Domem Literatury zarządza Fundacja Domu Literatury i Domów Pracy Twórczej założona przez Stowarzyszenie Pisarzy Polskich (SPP), Związek Literatów Polskich (ZLP) i Polski PEN Club. Już pod swoim wpisem Łazarewicz dodał komentarz, w którym poinformował, że prezes PEN już działa, by do spotkania nie doszło.

Prezes PEN: spotkanie oczywiście się NIE odbędzie

Portal Wirtualne Media próbował poznać szczegóły odwołania wydarzenia. „Spotkanie, które wywołało zaskoczenie i oburzenie nas wszystkich, zostało już odwołane i w Domu Literatury, co oczywiste, się nie odbędzie” – poinformował mailowo Marek Radziwon, prezes Polskiego PEN Clubu.
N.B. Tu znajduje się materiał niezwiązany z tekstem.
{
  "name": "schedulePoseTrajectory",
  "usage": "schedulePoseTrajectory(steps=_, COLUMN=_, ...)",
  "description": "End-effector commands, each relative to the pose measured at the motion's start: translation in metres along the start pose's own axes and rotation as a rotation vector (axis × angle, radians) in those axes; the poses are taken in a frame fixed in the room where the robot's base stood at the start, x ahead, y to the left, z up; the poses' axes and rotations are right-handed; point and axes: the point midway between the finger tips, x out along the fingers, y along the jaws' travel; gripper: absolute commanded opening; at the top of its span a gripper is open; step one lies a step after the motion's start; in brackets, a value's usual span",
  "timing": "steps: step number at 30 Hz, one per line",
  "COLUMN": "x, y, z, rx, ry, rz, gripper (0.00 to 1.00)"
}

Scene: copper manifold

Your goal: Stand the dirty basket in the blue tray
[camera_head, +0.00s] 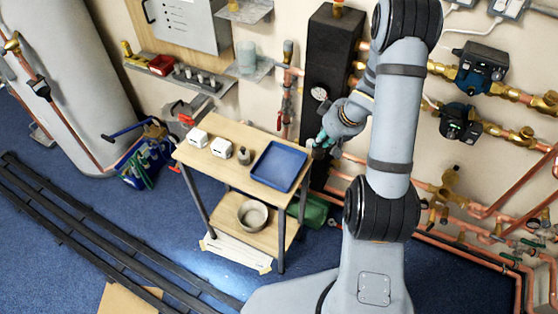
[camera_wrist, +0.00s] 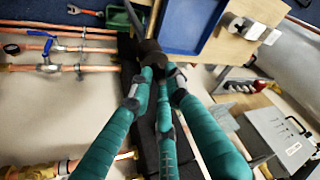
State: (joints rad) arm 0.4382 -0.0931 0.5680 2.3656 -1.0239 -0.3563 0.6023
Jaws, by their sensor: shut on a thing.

„Kiedy (…) przedwczoraj w nocy dostałem wiadomość od Cezarego Łazarewicza o 2 sierpnia, natychmiast tej samej jeszcze nocy, napisałem mail do pani Anny Hejman [dyrektorki Fundacji Domu Literatury i Domów Pracy Twórczej – red.] z żądaniem kategorycznego wycofania wcześniejszej zgody na udostępnienie sali na to spotkanie i wyjaśnienia, jak w ogóle mogło do tego dojść. Porozumiałem się także z innymi kolegami z PEN kontrolującymi działania fundacji oraz z prezeską SPP prof. Anną Nasiłowską. Nikt z nas wcześniej o takim zaplanowanym w wakacje spotkaniu nie wiedział. Z prof. Nasiłowską, czego nie muszę chyba dodawać, od początku wybuchu tego skandalu mieliśmy w tej sprawie zdanie identyczne” – dodał Radziwon.
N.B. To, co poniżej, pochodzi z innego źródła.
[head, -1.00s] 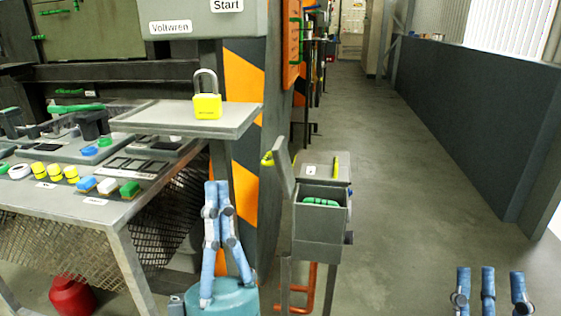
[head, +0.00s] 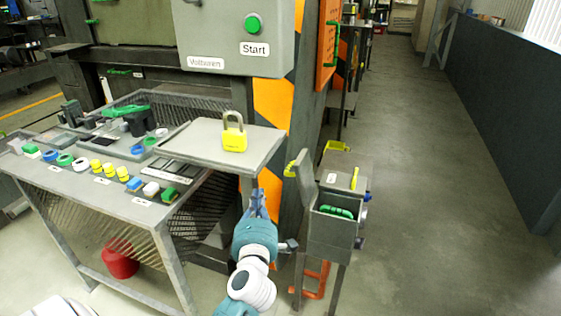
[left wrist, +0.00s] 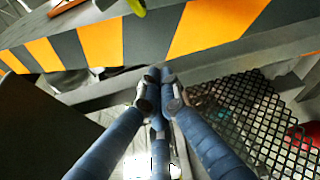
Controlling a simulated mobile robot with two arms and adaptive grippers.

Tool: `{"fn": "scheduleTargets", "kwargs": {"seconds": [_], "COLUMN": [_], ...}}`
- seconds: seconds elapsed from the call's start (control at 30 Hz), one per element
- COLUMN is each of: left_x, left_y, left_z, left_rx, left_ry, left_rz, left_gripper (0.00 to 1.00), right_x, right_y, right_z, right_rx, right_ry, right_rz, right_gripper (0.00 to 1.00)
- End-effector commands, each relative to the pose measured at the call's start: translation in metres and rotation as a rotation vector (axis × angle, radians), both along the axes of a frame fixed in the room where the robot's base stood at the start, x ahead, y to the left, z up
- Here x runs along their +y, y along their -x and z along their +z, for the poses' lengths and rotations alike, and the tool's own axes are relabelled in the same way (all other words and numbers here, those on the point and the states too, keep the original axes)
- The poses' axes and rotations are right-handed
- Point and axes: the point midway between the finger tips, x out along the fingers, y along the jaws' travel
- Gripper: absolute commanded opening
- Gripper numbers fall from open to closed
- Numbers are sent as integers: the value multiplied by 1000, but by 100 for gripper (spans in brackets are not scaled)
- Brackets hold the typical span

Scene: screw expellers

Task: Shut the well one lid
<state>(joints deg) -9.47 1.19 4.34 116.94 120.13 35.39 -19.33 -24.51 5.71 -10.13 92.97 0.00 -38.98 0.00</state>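A grey box (head: 332,238) on a stand has an open top with a green part (head: 336,212) inside. A grey lid (head: 307,182) stands raised, tilted slightly, along its left side, with a yellow handle (head: 290,169) on its outer left. The small label on the box is too small to read. My left gripper (head: 257,200) is left of the box and lower than the lid, apart from both. Its blue fingers come together at the tips in the left wrist view (left wrist: 160,75), with nothing seen between them. My right gripper is out of view.
A grey shelf (head: 185,145) with a yellow padlock (head: 234,138) juts out above my left gripper. A metal table (head: 110,208) with small coloured parts stands left. A striped post (head: 272,110) is behind. The floor right of the box is clear.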

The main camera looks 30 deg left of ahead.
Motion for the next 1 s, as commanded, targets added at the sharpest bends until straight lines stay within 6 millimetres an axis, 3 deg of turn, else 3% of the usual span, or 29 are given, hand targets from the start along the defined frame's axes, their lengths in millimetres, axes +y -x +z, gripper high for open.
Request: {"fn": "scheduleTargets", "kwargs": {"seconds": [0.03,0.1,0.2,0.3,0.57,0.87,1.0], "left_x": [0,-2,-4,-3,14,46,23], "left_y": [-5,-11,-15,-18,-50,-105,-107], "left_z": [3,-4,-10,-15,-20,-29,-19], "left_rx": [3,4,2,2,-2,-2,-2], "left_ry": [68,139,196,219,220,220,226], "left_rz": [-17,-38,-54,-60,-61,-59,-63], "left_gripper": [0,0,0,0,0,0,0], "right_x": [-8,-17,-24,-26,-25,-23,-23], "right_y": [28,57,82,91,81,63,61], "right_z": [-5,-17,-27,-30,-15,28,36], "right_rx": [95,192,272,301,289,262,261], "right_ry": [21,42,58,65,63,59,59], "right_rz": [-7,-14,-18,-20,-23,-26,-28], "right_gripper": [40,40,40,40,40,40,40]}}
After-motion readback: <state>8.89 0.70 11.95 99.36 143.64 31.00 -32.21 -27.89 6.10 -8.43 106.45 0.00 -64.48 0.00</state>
„Administracja fundacji wyjaśniła nam wczoraj, że zgłosił się do nich nieznany wydawca z pytaniem o możliwość wynajęcia sali na wieczór promocyjny swojej książki. Administracja fundacji nie sprawdziła, co to za wydawca, o jaką książkę chodzi, ani kto miałby być uczestnikiem tego spotkania. To karygodny błąd, ale przyjmuję to wyjaśnienie” – pisze dalej prezes.

„Brak możliwości udostępnienia sali”

Dyrektorka fundacji, Anna Hejman, także wydała krótkie oświadczenie w sprawie. „Uprzejmie informuję, że Wydawnictwo Capital zarezerwowało salę w Domu Literatury, nie podając żadnych szczegółów o spotkaniu. Z uwagi na brak możliwości udostępnienia sali w Domu Literatury w dniu 2 sierpnia 2022 rezerwacja dla Wydawnictwa Capital została anulowana” – napisała.